The Ethics Scrooge here.
If you think I’m going to get all misty eyed about the “random acts of kindness” fun and games Florida Starbucks customers have been amusing themselves with lately, you are sadly mistaken.
The happy-talk story of the week—and I admit, the nation needed one—concerned a St. Petersburg, Florida Starbucks where an early morning customer at the drive-through window decided to “pay it forward” and buy coffee for the next person in line.That customer emulated the spirit of the Kevin Spacey weepie, and bought a drink for the next person in line at the drive-through, and so it continued throughout the day, with 378 customers purchasing drinks for the strangers in line behind them, a so-called altruism chain that lasted 11 hours.
I am unimpressed and unmoved. Granted, paying for the over-priced coffee of someone wealthy enough to drink over-priced coffee is better than poking them with a stick, but this is fake charity, and that’s all it is. Let’s see: the average Starbucks order is about four bucks (probably more, but let’s keep it simple.) If those 378 people had contributed that amount to the local Salvation Army, it would have meant about 1500 dollars for people who can’t afford coffee at all. This was pretend generosity, a game for the well-to-do. It also was reminiscent of a reverse Ponzi Scheme, which ends when someone takes their free coffee and runs, as some anonymous spoilsport, much derided in the media, finally did.

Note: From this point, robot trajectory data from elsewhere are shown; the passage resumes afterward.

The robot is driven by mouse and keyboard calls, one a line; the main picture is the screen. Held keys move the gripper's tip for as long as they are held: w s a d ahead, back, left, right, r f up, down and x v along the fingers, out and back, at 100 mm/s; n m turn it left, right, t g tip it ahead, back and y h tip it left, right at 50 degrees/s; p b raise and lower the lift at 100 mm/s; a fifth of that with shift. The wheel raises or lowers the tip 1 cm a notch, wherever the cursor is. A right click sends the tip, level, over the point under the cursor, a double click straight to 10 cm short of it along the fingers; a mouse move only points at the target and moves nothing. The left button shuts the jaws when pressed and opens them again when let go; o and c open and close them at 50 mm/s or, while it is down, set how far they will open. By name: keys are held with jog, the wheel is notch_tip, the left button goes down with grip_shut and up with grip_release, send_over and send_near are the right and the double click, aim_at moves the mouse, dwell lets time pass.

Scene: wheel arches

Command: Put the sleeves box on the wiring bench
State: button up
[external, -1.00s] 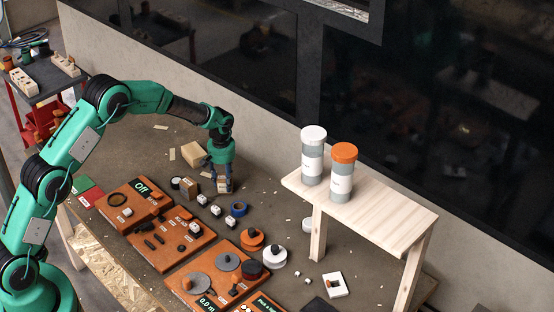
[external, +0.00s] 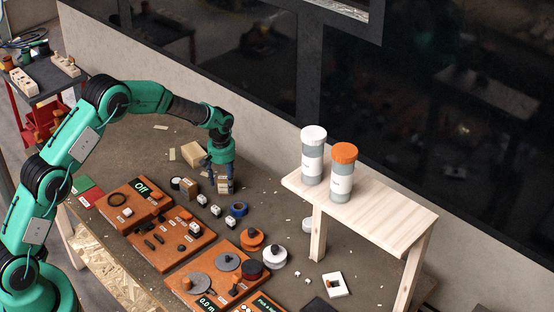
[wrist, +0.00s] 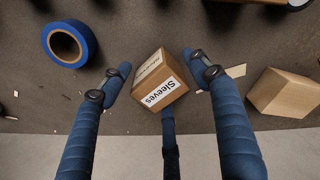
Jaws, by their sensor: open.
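The sleeves box (wrist: 162,80) is a small brown cardboard box with white labels, one reading "Sleeves". It sits between the fingers of my gripper (wrist: 160,84) in the wrist view, with gaps showing at the two side fingers. The third finger reaches up to the box's lower edge; I cannot tell if it touches. In the external view my gripper (external: 220,187) points down around the box (external: 224,185) over the brown worktable. My gripper is open. A dark-topped bench (external: 44,72) with cables stands at the far left; it may be the wiring bench.
A larger cardboard box (external: 194,153) lies behind my gripper, and a blue tape roll (external: 239,209) lies to its right. Small white blocks and orange boards (external: 134,200) crowd the front. A wooden shelf (external: 385,217) holding two jars stands at the right.

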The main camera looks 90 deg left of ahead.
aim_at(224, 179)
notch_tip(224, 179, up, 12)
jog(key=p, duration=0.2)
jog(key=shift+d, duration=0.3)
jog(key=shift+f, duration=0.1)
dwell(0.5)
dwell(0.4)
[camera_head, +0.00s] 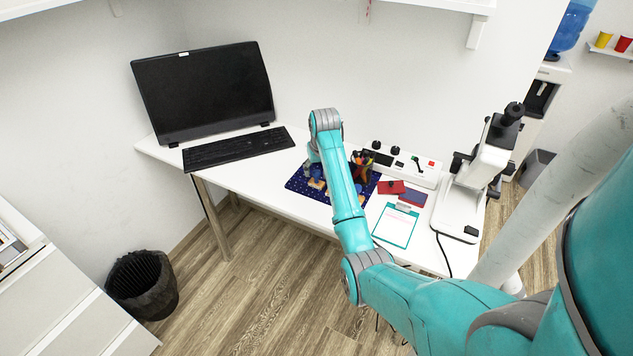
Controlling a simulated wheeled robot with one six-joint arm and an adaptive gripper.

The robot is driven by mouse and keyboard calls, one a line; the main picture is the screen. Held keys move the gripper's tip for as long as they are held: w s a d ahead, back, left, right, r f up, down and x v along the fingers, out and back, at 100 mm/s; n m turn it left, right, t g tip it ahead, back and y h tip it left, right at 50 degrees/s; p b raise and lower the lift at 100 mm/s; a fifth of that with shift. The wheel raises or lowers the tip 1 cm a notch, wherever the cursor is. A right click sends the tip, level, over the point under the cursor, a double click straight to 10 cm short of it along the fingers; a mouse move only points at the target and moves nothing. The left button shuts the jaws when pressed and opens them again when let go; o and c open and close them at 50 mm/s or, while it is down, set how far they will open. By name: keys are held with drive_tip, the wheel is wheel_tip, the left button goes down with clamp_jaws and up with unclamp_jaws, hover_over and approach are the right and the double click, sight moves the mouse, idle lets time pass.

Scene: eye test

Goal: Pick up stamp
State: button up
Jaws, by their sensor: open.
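I cannot make out a stamp for certain. A dark blue patterned mat (299,184) lies on the white desk, with small orange and yellow things (316,184) on it, partly hidden by my arm. They are too small to name. A red flat item (390,187) and a dark blue flat item with a red edge (412,197) lie right of the mat. My teal arm reaches over the desk and bends down above the mat. My gripper is hidden behind my own arm, so its fingers do not show.
A monitor (204,88) and keyboard (238,148) stand on the left of the white desk (270,168). A white panel with knobs (403,168), a clipboard (395,225) and a microscope (475,182) are at right. A black bin (143,284) stands on the floor.

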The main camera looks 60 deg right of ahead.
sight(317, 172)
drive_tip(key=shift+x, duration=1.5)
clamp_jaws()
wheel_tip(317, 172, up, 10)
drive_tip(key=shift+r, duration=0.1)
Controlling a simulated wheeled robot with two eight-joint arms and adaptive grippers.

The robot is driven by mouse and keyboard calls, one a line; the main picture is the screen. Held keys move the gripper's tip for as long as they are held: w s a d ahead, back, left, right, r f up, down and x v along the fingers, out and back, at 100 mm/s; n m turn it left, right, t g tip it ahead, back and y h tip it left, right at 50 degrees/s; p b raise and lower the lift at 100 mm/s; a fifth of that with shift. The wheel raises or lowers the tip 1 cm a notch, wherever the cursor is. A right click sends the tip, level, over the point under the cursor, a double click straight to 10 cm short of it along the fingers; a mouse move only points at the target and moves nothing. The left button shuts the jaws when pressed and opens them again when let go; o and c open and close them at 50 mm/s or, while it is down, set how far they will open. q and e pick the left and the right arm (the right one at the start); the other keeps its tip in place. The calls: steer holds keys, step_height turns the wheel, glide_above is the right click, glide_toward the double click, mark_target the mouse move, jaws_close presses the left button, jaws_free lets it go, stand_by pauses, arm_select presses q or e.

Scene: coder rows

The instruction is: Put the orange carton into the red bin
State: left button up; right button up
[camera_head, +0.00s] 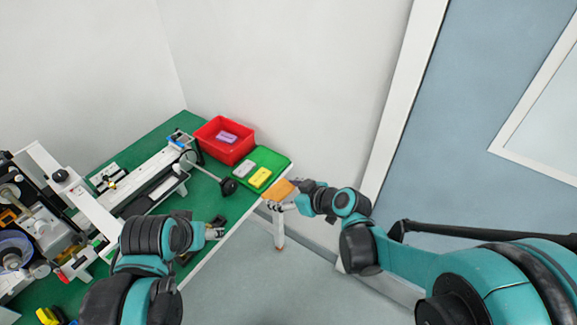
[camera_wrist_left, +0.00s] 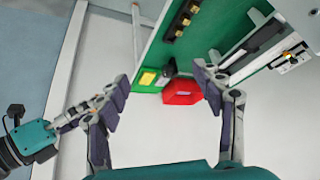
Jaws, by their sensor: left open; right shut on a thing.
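The orange carton (camera_head: 279,189) is between the fingers of my right gripper (camera_head: 283,197), which is shut on it. Part of the carton is hidden by the fingers. It is beside the table's right edge, near the green tray's front corner. The red bin (camera_head: 238,155) stands at the back of the table, left of and beyond my right gripper; a purple carton lies inside. The bin also shows in the left wrist view (camera_wrist_left: 183,99). My left gripper (camera_head: 215,230) is open and empty near the table's front edge; its spread fingers show in the left wrist view (camera_wrist_left: 160,75).
A green tray (camera_head: 274,158) with a white carton (camera_head: 243,170) and a yellow carton (camera_head: 260,177) sits right of the bin. A black funnel-shaped thing (camera_head: 228,186) and a long white machine (camera_head: 150,182) stand left of it. A wall is behind.

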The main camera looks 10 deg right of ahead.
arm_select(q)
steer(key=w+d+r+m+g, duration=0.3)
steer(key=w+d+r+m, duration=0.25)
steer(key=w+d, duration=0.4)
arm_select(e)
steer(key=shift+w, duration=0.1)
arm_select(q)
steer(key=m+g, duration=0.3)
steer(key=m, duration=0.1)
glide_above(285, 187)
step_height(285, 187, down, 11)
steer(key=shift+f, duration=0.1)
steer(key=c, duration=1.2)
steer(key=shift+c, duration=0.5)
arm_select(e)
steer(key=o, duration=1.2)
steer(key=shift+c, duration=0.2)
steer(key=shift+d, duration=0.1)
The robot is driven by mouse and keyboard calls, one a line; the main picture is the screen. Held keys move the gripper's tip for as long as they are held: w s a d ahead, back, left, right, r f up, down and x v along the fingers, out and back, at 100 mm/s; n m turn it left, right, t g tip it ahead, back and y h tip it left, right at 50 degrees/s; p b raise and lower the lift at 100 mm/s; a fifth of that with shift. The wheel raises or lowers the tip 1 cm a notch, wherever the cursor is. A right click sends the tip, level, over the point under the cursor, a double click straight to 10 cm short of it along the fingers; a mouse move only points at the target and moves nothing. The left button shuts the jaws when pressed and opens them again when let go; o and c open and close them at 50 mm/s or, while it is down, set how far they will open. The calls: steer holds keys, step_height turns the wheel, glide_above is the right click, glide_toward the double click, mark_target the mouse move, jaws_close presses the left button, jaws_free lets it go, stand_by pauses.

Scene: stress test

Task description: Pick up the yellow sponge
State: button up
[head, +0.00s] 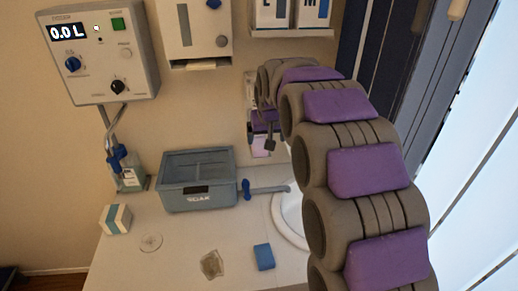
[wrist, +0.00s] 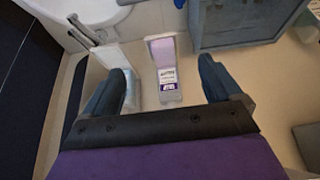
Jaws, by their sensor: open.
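I see no yellow sponge in either view. A blue sponge-like block (head: 263,257) lies on the counter at the front in the head view. A white block with a blue-green band (head: 115,218) sits at the counter's left. My gripper (wrist: 162,67) is open in the wrist view, its two dark fingers wide apart. A white and purple labelled container (wrist: 166,76) shows between the fingers, and I cannot tell its distance from them. In the head view my arm's segments hide much of the right side, and the gripper's end is small and unclear there.
A grey tub (head: 197,199) marked SOAK stands near the wall; it also shows in the wrist view (wrist: 240,38). A white basin (head: 288,226) is partly behind my arm. A control box (head: 98,85) and a dispenser (head: 185,40) hang on the wall.

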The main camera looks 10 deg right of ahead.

The Starbucks ” generosity chain,” which is being emulated elsewhere, made participants feel all warm and fuzzy when they actually sacrificed little, accomplished less, and used the experience to say, “Well, I’ve done my good deed for the day!” It’s not ethics, it’s coercion. It’s not charity either, since the recipients were not in any kind of need. Random acts of kindness are useful if they develop the habit of compassion and kindness toward fellow human beings who need a hand, assistance, or encouragement. This? It’s a stunt. The second St. Petersburg “pay-it-forward” Starbucks chain was stopped by Peter Schorsch, a local blogger who later wrote that he objected to what he perceived as Starbucks shaming its customers. Not surprisingly, Starbucks workers were telling each customer that someone paid for their coffee and asking if they’d like to “pay-it-forward” as well.
For the real beneficiary of these “random acts that are no longer random once you are being directed what to do and informed that you will be harshing everyone’s mellow if you don’t” was, of course, Starbucks, which earned $14.9 billion last year.
And this new “pay-it-forward” gimmick should be a gold min, Mr. Marley! Get your overpriced coffee and your dose of self-esteem, all at one stop!